Bundan sonra olaylar birbirini takip etmiş.

Sağ yanda bulunan Altun Kağan, Oğuz Kağan’a pek çok altın gümüş ve değerli taşlar hediye etmiş dolayısı ile ona itaat ederek dostluk kurmuş.

Sol yanında ise askerleri ve şehirleri çok olan Urum Kağan varmış.

Urum Kağan Oğuz Kağanı dinlemezmiş. Yine öyle yapmış. İsteklerini kabul etmemiş. Bunun üzerine Oğuz Kağan gazaba gelmiş.  

Bayrağını açmış, askerleriyle birlikte Urum Kağana doğru yola çıkmış. Kırk gün sonra Buz Dağın eteklerine gelmişler. Oğuz Kağan çadırını kurdurmuş. Uykuya dalmış. Tan ağarınca Oğuz Kağan’ın çadırına güneş gibi bir ışık girmiş. Bu defa ışıktan gök tüylü, gök yeleli büyük bir erkek kurt çıkmış.

Dile gelmiş,

“Ey Oğuz, sen Urum üzerine yürümek istiyorsun; Ey Oğuz ben senin önünde yürüyeceğim” demiş.

Oğuz Kağan hemen kalkmış, çadırını da toplatmış. Ordusu ile birlikte kurdu izlemeye başlamış. Kurt, İtil Müren Denizi yakınındaki Kara dağın eteğinde durmuş.

Bundan sonra Urum Hanın ordusu ile Oğuz Kağanın ordusu arasında büyük savaş olmuş.

Oğuz Kağan savaşı kazanmış.

Urum Hanın hanlığını ve halkını almış.

Oğuz Kağan ve askerleriyle yine kurdu izleyerek İtil Irmağına gelmişler. Oğuz Kağan’ın beylerinden Uluğ Ordu Bey, İtil ırmağını geçmek için ağaçlardan sal yapmış. Karşıya geçmişler. Oğuz Kağan’ın bu çok hoşuna gitmiş. Uluğ Ordu Beye Kıpçak adını vermiş.

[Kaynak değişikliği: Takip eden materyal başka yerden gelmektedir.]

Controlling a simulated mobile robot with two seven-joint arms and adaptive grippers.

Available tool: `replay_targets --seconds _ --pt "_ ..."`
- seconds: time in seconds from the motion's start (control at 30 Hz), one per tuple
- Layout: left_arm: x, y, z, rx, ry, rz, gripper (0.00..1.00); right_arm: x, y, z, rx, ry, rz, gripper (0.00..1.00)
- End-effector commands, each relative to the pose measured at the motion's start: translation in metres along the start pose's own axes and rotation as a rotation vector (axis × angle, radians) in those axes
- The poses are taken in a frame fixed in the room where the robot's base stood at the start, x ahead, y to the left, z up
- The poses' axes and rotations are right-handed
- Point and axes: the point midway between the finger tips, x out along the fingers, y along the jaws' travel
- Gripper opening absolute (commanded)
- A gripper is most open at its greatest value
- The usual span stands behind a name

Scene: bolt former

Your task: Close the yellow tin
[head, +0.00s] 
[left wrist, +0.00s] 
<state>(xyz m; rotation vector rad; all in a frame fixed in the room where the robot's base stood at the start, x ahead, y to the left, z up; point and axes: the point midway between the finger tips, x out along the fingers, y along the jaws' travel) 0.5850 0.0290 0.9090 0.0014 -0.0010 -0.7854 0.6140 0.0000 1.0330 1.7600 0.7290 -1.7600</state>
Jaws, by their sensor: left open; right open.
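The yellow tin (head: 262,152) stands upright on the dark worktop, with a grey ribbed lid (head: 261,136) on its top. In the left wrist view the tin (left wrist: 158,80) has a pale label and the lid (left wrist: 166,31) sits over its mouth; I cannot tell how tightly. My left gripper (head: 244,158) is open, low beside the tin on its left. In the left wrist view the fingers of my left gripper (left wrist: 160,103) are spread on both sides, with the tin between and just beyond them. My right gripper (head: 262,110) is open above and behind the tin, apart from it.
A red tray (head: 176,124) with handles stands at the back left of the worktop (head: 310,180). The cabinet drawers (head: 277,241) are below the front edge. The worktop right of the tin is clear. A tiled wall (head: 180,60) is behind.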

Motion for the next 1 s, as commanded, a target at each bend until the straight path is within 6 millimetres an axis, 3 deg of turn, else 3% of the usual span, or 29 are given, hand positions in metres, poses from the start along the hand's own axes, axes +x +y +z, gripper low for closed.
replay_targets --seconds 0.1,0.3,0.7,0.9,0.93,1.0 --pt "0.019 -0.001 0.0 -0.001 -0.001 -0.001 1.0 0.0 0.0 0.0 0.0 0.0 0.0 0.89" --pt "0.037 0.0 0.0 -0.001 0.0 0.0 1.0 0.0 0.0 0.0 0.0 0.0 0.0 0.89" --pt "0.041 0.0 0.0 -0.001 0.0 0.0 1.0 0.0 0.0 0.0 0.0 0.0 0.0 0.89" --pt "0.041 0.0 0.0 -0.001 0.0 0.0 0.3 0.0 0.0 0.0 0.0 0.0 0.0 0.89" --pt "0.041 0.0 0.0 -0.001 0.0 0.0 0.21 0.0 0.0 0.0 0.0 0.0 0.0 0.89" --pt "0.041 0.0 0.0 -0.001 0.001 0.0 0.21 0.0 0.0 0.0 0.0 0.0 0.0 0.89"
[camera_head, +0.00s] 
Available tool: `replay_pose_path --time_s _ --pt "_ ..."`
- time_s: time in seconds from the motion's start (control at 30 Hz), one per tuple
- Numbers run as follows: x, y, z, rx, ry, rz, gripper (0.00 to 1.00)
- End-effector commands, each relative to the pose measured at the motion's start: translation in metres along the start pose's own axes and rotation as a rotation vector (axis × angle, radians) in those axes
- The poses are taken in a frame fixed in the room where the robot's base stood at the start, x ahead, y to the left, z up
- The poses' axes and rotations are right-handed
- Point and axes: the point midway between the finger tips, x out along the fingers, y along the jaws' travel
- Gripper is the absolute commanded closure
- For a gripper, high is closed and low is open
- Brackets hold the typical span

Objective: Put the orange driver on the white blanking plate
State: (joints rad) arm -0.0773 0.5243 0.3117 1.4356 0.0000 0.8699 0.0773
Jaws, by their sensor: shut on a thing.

Ardından gök tüylü gök yeleli kurdu izleyerek yeniden yola devam etmişler. Burada Oğuz Kağan’ın canını sıkacak bir olay olmuş. Çok sevdiği alaca atı Buz Dağına kaçmış. Kağan üzgün. O ne kağanın beylerinden biri Oğuz Kağan çok üzüldü diye harekete geçmiş ve Buz Dağına gitmiş. Gitmiş gitmesine de bir gün geçmiş gelen yok iki geçmiş hatta üç derken dört en sonunda dokuzuncu günde, bey alaca atla birlikte dönmüş. At ve bey karlar içindeymişler. Oğuz Kağan o kadar çok sevinmiş ve bu korkusuz beye demiş ki,

“Sen buradaki beylere baş ol. Senin adın ebediyen Karluk olsun.”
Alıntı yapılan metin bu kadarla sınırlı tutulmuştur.